Short exercise.
Restate the whole listing word for word. Pictures are left out.

Provided data.
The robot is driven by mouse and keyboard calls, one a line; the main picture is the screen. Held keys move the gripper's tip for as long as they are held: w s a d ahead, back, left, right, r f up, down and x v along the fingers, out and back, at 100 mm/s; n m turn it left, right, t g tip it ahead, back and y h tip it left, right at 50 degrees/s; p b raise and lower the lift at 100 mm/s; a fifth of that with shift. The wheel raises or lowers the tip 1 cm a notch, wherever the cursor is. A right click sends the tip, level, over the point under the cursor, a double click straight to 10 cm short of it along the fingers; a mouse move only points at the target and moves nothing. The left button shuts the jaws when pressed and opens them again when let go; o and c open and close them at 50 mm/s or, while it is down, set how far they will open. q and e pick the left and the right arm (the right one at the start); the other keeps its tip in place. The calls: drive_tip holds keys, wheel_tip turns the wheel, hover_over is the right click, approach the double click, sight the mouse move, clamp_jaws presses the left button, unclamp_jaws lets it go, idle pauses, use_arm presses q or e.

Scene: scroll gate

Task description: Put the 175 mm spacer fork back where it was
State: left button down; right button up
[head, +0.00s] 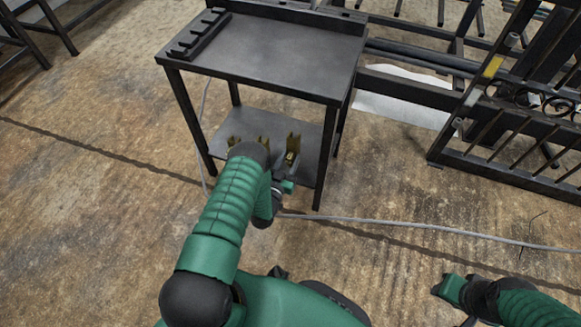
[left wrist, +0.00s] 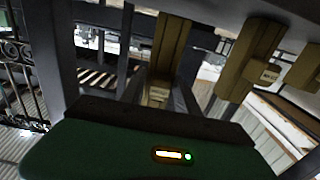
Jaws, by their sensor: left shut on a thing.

Result.
The robot is driven by mouse and keyboard calls, one a line; the main picture is the screen. Held keys move the gripper's tip for as long as they are held: w s a d ahead, back, left, right, r f up, down and x v along the fingers, out and back, at 100 mm/s; n m turn it left, right, t g tip it ahead, back and y h tip it left, right at 50 degrees/s; p b raise and lower the lift at 100 mm/s; a fifth of that with shift. The wheel raises or lowers the tip 1 cm a notch, wherever the cursor is. A right click sends the tip, level, over the point under the cursor, a double click straight to 10 cm short of it along the fingers; a mouse move only points at the target and moves nothing. The left button shuts the jaws when pressed and opens them again when let go; o and c open and close them at 50 mm/s or, while it is down, set how far they will open. q and e pick the left and the right arm (the right one at the start); the other keeps its tip in place. The calls: drive_tip holds keys, wheel_tip turns the wheel, hover_over is the right click, approach the double click, sight the mouse move, clamp_jaws presses the left button, unclamp_jaws lets it go, idle pauses, use_arm presses q or e.

Scene: scroll gate

Task description: Put the 175 mm spacer fork back where it was
State: left button down; right button up
[head, +0.00s] 
[left wrist, +0.00s] 
Jaws, by their sensor: left shut on a thing.

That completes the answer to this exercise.